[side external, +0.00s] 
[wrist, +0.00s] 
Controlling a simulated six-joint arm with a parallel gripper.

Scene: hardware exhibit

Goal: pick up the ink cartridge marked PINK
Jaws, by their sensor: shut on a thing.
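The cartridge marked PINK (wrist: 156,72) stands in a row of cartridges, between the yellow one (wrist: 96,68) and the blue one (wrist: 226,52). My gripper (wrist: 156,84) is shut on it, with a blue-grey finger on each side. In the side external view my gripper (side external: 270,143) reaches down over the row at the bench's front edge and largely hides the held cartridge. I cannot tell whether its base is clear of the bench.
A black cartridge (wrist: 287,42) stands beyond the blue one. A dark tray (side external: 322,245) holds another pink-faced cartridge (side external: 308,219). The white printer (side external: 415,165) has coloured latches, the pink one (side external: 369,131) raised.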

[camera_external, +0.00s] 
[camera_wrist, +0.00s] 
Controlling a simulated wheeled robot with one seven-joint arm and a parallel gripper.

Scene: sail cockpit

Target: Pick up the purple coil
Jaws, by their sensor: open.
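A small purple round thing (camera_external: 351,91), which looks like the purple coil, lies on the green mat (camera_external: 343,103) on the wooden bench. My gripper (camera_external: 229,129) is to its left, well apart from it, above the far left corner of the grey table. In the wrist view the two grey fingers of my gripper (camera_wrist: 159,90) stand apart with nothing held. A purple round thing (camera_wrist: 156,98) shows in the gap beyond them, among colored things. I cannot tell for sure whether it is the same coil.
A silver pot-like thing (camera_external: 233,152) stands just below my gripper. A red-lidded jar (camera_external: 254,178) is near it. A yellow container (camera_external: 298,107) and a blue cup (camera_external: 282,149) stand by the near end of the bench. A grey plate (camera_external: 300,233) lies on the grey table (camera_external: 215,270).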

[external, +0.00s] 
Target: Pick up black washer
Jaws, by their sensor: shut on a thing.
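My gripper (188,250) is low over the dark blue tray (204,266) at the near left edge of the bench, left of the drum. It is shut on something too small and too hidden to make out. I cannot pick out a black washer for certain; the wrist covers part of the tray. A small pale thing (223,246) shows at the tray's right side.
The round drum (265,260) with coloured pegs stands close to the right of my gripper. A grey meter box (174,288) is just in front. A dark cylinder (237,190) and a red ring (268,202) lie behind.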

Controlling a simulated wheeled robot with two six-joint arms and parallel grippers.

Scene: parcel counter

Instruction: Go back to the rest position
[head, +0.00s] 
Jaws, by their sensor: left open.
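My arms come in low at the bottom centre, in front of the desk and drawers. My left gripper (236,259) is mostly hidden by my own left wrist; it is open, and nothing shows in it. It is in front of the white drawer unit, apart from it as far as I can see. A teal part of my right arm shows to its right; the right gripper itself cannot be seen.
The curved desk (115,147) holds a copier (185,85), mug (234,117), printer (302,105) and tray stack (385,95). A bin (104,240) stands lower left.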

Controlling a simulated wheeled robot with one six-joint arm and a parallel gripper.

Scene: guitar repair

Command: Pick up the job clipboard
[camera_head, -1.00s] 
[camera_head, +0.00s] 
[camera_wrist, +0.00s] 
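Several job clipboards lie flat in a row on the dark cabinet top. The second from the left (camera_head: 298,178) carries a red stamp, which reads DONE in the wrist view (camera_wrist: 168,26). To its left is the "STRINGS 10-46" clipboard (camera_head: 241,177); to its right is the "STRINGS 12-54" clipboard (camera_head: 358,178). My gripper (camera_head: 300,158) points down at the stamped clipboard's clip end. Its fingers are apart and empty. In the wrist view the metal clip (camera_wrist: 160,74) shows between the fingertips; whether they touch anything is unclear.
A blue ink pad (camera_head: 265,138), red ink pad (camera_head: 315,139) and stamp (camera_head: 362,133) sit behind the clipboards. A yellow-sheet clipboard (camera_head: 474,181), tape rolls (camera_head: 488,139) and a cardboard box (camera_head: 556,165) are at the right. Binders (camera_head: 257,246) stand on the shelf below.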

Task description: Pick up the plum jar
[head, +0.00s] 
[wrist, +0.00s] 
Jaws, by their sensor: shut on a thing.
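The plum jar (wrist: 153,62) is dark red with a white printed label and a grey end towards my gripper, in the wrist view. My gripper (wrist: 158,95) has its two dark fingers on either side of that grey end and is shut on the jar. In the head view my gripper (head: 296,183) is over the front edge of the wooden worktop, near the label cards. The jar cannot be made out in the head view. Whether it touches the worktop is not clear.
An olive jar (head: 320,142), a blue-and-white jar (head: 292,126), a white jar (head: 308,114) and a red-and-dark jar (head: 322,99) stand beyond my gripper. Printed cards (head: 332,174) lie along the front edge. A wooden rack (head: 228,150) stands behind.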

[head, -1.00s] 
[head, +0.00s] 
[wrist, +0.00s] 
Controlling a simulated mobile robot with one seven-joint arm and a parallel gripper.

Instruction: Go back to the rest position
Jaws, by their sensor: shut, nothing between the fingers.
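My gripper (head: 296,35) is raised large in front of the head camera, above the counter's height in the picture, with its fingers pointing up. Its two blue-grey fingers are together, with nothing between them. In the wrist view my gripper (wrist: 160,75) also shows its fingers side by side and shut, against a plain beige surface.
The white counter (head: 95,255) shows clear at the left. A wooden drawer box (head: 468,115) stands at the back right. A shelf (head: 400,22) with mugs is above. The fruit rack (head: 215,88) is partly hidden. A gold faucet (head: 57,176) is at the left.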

● **To be done**
Gather, from the listing above, every line carrying the word "wheeled".

● **Problem solution**
Controlling a simulated wheeled robot with one seven-joint arm and a parallel gripper.
Controlling a simulated wheeled robot with two six-joint arms and parallel grippers.
Controlling a simulated wheeled robot with one six-joint arm and a parallel gripper.

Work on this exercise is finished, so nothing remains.